After the show that ended far too soon, we wandered out front to watch the famed fountains go off in the pool outside The Bellagio. I have now ticked that off my list and I never have to do it again. By this point, we were ravenous, so we set out in search of something decent to eat, a fruitless quest it turned out.


As we walked through The Cosmopolitan earlier, we spied the Vegas branch of Momofuku, where we hoped to get a decent bowl of ramen. Sadly, they were closed for a private event but the host recommended we try China Poblano just down the hall for ramen. The José Andrés fusion concept sounded promising, especially because we loved eating at Jaleo and Zaytinya when we lived in the DC area. They too were closed for an event and only serving to-go food.

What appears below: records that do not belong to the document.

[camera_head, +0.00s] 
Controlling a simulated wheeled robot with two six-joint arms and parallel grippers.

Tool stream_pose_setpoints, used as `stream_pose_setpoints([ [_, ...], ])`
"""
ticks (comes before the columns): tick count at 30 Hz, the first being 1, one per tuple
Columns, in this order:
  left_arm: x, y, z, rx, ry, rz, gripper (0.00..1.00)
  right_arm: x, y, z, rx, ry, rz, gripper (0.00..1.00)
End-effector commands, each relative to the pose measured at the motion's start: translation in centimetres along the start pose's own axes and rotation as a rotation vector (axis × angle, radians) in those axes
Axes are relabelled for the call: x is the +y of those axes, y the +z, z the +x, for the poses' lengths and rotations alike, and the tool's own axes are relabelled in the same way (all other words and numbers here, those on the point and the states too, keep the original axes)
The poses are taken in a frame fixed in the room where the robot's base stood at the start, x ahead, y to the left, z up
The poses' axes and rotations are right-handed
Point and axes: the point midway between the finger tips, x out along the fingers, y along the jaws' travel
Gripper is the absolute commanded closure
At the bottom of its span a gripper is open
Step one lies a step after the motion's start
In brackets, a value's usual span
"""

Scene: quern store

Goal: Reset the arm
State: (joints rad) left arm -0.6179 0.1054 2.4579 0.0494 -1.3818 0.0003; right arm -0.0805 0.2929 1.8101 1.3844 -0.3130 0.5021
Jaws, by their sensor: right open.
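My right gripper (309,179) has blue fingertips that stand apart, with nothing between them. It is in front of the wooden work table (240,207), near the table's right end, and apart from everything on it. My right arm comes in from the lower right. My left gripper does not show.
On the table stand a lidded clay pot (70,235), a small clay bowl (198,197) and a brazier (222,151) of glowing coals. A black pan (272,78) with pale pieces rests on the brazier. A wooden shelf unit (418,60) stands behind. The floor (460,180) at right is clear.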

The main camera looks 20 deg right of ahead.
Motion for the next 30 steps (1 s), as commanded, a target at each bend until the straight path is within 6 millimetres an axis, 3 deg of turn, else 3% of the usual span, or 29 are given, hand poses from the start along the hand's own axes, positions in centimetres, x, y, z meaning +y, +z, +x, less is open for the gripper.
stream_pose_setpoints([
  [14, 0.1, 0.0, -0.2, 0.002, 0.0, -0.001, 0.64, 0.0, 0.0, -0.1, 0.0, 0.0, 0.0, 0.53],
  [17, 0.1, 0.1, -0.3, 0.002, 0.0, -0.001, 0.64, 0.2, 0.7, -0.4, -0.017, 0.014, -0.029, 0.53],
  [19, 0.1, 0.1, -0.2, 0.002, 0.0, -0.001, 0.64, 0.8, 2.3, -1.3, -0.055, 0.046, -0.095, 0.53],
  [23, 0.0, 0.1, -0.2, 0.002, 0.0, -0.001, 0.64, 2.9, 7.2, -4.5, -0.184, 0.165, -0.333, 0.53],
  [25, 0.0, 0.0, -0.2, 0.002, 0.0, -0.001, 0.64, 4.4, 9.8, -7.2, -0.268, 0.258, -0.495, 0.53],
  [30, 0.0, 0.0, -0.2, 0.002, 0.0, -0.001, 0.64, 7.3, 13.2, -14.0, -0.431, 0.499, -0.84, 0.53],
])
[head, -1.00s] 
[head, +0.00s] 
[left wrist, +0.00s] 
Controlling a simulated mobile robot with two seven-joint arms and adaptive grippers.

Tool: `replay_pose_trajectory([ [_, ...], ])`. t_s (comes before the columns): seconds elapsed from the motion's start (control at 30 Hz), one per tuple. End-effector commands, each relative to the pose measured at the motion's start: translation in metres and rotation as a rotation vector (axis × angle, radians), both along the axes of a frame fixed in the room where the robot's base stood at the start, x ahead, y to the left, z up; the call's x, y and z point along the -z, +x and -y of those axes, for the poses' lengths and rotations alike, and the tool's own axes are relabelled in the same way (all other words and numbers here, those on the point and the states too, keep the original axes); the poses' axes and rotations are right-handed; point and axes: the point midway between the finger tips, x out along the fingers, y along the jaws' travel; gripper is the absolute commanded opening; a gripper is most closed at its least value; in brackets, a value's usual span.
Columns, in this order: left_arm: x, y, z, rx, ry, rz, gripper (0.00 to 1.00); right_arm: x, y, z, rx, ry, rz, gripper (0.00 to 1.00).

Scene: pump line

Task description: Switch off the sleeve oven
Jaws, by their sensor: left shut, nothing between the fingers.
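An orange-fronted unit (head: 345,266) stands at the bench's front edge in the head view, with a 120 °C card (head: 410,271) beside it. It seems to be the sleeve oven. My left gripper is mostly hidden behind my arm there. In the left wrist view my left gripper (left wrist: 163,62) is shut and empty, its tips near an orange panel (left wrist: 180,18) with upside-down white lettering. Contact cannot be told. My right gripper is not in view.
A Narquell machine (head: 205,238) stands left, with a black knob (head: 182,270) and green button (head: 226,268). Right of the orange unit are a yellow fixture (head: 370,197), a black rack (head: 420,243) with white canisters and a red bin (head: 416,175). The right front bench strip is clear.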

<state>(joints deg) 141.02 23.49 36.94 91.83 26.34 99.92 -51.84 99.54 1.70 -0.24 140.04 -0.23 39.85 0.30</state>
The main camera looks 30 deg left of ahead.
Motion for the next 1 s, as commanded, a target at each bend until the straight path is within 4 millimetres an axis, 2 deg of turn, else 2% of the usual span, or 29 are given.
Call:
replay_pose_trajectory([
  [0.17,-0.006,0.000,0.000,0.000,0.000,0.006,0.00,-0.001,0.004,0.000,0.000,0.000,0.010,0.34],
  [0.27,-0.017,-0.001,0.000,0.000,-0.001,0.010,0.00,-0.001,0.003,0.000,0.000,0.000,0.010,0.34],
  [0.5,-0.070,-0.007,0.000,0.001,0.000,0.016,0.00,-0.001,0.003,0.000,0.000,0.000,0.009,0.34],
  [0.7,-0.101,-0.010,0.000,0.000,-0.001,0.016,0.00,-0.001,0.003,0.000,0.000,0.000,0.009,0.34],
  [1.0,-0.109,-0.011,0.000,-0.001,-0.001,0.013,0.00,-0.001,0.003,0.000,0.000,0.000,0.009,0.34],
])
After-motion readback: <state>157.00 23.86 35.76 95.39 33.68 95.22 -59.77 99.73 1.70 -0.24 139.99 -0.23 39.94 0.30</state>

Back out on the street, we turned to Google Maps for a survey of the restaurants nearby and I saw Eataly in the Park MGM. I assumed, wrongly, that we could at least have a decent bowl of pasta there in one of their concepts. If not, at least we could get a panino or two. Their pasta restaurant was open and we were seated quickly even though the place was fairly full.

Now that it is owned by UK-based investment bankers, it really sucks and was nothing like what we expected it to be. To start, our service was confused to lackluster and our server had too little knowledge of her menu and ingredients. We started with ‘nduja arancini which we found boring with almost no ‘nduja. Moreover, they came to the table before our bottle of wine arrived. I do not expect the A team on Sunday night, but I do not expect the staff to be asleep either.

Our pasta was better than mediocre but not by much. Ann’s pappardelle was cooked well, but the mushroom sauce tasted like Campbell’s cream of mushroom soup, though it was full of beech and other mushrooms. Most damningly, it lacked any seasoning. The sauce for my cavatelli was the classic sausage and rapini but it had no flavor and resembled no version of this pasta that I have ever made or eaten. It contained tiny little bits of rapini and a watery green sauce with no herbs, spices, or even salt. The sausage was pointless and tasteless. And in a first for a chef who complains frequently about seriously overcooked pasta, my cavatelli was made well, but taken to the al dente extreme, three minutes shy of being ready to plate and a minute shy of being chewable. Thank God there was wine.

'Nduja Arrancini, Rice and No 'Nduja
Seriously Undercooked Cavatelli, Watery Weak Sauce
Nice Pappardelle, Tasting of Campbell's Cream of Mushroom
At least the food, even if it did set us back an arm and two legs, killed our hunger. We left quickly after eating, it being quite late for us. We took a few night photos of the Strip as we walked back to our hotel where we got to bed around midnight.